The National Leaders Forum (NLF) comprises of three federal leaders – the president, the prime minister and the house speaker – alongside the presidents of five regional states. The federal leaders’ term in office expired in Sept. 2016 and the country’s presidential election has been delayed three times.
The NLF issued a communiqué dated on Dec. 25, after 11 days of deliberations in Mogadishu. According to the communiqué, the NLF listened to presentations by the Independent Electoral Dispute Resolution Mechanism (IEDRM) committee, the Federal Indirect Electoral Implementation Team (FIEIT), and foreign diplomats including the UN Special Envoy to Somalia, Michael Keating.
The communiqué also noted that the NLF “gave time to resolve the distribution of seats in the Upper House” of federal parliament and held “extensive discussions” on the ongoing drought across the Somali regions.
‘All candidates may re-contest’
The NLF announced that, after its extensive meetings with the IEDRM, it had decided that the IEDRM “should review” all cases under investigation.
The IEDRM annulled 11 parliamentary seats and barred some candidates from re-contesting. However, the NLF decision reverses this process and permits every candidate – including those accused of committing acts of bribery, intimidation and fraud – to re-contest their seats.
Last week, the UN’s Ambassador Keating sent a strongly worded letter to Somali leaders regarding the IEDRM’s role, including a veiled threat that unaddressed electoral malpractices would bear “serious negative consequences” for Somalia’s next federal government.
Under the Somali federal constitution, the Upper House of federal parliament comprises of 54 senators representing the regional states.

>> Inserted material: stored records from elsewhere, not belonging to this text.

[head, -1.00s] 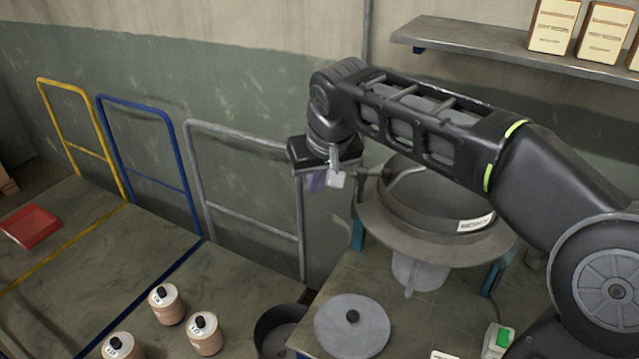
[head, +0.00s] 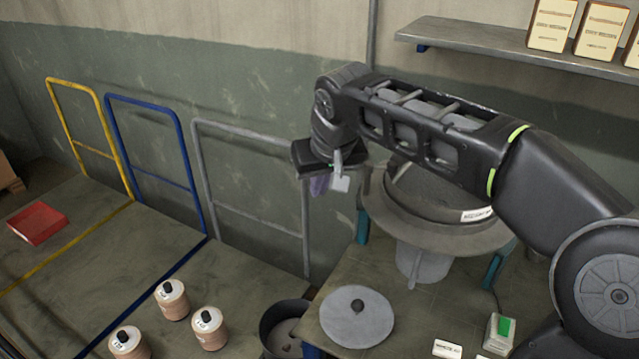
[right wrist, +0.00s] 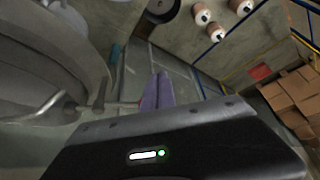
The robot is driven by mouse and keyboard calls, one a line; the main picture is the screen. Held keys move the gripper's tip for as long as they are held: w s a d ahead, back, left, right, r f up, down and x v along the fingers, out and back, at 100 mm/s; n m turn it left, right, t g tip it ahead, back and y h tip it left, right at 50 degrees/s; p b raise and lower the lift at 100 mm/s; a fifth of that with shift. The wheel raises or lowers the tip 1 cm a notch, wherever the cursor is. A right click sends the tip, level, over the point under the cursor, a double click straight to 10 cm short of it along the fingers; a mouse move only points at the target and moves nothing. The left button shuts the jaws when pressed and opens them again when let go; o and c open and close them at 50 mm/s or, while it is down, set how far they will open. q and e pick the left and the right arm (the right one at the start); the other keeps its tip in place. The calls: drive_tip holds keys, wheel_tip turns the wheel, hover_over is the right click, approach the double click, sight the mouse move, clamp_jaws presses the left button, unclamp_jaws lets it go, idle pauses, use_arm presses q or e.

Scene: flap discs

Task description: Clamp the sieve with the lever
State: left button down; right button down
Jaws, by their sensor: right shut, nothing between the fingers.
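The sieve (head: 445,198) is a round grey pan with a white label on the wide machine rim (head: 395,215), partly behind my right arm. In the right wrist view, the sieve's curved grey side (right wrist: 35,50) fills the left. My right gripper (head: 321,186) is shut and empty, left of the sieve. Its purple fingers (right wrist: 156,92) are close to the lever's end; I cannot tell whether they touch. My left gripper is out of view.
A grey lid (head: 357,318) and a green-topped switch box (head: 500,333) are on the table. A dark pot (head: 284,325) and several labelled canisters (head: 209,328) stand lower left. Grey (head: 250,134), blue and yellow rails line the wall. A shelf (head: 480,42) holds boxes.

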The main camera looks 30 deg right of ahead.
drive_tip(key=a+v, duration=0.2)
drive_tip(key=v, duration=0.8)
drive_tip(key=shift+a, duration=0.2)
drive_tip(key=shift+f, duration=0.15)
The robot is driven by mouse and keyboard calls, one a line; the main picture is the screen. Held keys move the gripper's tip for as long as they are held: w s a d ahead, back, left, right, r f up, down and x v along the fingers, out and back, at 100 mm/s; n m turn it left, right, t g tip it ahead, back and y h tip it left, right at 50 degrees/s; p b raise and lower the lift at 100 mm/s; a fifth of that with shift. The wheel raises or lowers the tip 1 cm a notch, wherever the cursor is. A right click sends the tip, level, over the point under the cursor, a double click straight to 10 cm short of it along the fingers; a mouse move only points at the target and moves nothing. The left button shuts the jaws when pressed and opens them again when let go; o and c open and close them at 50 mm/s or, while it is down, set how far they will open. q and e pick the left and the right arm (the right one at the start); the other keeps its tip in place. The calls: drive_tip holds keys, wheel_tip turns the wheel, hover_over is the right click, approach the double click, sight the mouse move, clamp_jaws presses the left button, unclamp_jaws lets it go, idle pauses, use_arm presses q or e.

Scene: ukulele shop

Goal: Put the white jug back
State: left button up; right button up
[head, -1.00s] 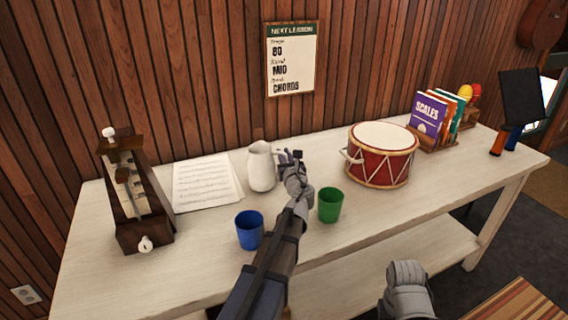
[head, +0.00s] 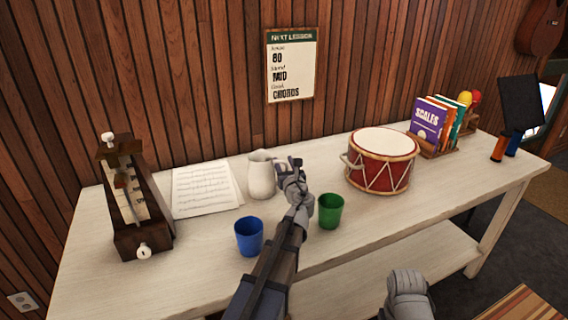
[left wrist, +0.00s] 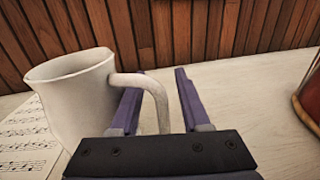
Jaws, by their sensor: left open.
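The white jug (head: 261,174) stands upright on the table, just right of the sheet music in the head view. In the left wrist view the jug (left wrist: 72,100) fills the left side, and its handle (left wrist: 150,90) reaches toward the fingers. My left gripper (head: 294,164) is beside the jug on its right. Its fingers (left wrist: 158,98) are open, with the handle's outer part between them and not visibly clamped. My right arm shows only as a grey part at the bottom of the head view; its fingers cannot be made out.
A blue cup (head: 249,237) and a green cup (head: 330,211) stand on either side of my left forearm. A red drum (head: 381,162) and a book rack (head: 436,149) are to the right.

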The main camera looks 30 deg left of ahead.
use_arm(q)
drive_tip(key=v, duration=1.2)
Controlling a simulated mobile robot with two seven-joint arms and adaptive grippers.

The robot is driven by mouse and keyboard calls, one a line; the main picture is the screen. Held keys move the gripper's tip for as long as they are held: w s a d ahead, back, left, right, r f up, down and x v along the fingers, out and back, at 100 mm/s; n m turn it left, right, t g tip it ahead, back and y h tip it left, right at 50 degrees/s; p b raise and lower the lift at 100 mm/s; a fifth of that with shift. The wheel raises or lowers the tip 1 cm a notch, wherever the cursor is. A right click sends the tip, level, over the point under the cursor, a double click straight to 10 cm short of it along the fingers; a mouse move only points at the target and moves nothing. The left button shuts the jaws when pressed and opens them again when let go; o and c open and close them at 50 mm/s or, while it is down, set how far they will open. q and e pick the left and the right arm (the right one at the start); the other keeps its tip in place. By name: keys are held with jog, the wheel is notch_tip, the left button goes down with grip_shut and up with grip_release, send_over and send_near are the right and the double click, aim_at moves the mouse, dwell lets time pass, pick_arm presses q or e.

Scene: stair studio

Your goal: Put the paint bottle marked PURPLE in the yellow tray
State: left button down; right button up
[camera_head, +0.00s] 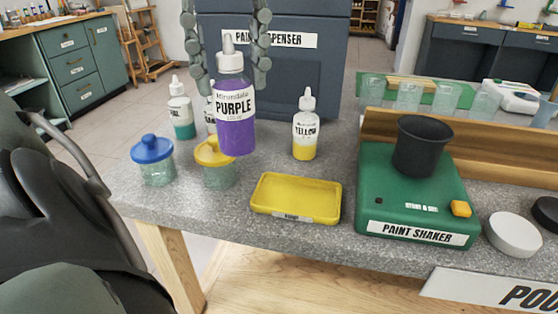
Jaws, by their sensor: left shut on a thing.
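The PURPLE paint bottle (236,132) is clear with a white nozzle and purple paint. My left gripper (230,86) comes down from the top with its two jointed fingers on either side of the bottle's upper part, shut on it. The bottle hangs upright, seemingly above the counter, and partly covers a yellow-lidded jar and another bottle behind it. The yellow tray (295,198) lies on the counter to the lower right of the bottle and looks empty; a label on its front edge is too small to read. My right gripper is not in view.
A YELLOW paint bottle (305,130) stands behind the tray. A teal paint bottle (181,112), a blue-lidded jar (155,165) and the yellow-lidded jar (218,172) stand left. The green paint shaker (400,212) with a black cup (420,148) is right of the tray.

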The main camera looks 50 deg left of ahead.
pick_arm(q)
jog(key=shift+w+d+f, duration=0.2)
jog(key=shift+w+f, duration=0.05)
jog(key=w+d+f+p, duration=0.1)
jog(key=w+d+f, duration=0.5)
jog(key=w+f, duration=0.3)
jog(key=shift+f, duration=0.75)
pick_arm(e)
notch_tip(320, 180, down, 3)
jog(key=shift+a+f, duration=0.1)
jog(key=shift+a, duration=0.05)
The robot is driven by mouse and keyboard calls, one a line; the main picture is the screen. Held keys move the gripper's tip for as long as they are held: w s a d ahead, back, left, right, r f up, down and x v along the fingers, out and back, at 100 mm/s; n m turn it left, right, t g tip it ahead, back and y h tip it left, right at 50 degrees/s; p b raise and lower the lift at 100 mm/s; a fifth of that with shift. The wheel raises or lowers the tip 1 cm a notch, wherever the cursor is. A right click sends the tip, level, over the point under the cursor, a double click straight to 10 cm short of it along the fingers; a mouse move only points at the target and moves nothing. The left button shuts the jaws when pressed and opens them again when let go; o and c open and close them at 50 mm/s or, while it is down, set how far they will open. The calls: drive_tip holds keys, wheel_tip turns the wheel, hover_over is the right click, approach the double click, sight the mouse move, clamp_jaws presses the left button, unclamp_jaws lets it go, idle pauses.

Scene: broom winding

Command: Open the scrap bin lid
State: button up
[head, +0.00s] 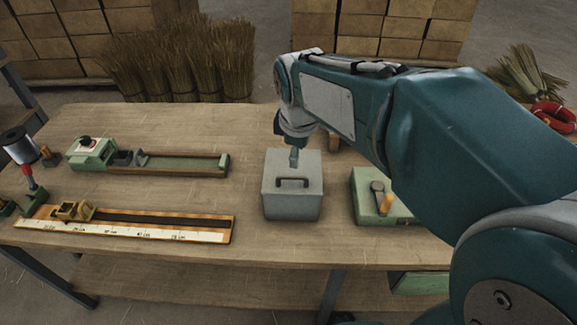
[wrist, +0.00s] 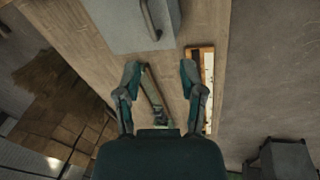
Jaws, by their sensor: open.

However, after two weeks of deliberations, the NLF leaders decided to bypass the federal constitution and add 18 more senators. Each of Somalia’s six regional states – including the separatist Somaliland region – was granted three additional Upper House seats.
Former Somali MP Abdi Hosh has called the decision to expand the Upper House from 54 to 72 senators “illegal and unconstitutional”. Mr Hosh was Somalia’s federal constitution minister (2011-2012), as the country’s federal constitution was being reviewed and ratified.
Somalia’s federal leaders have remained in office, despite their terms of office expiring four months ago. The country’s next presidential election remains undecided and the federal parliament is still incomplete.
It is not clear what long-term impact these changes will bear on the Somali political landscape, but the legality and authority of decisions issued by federal leaders in office in a “caretaker” capacity is questionable and the country’s next federal parliament is expected to uphold the federal constitution.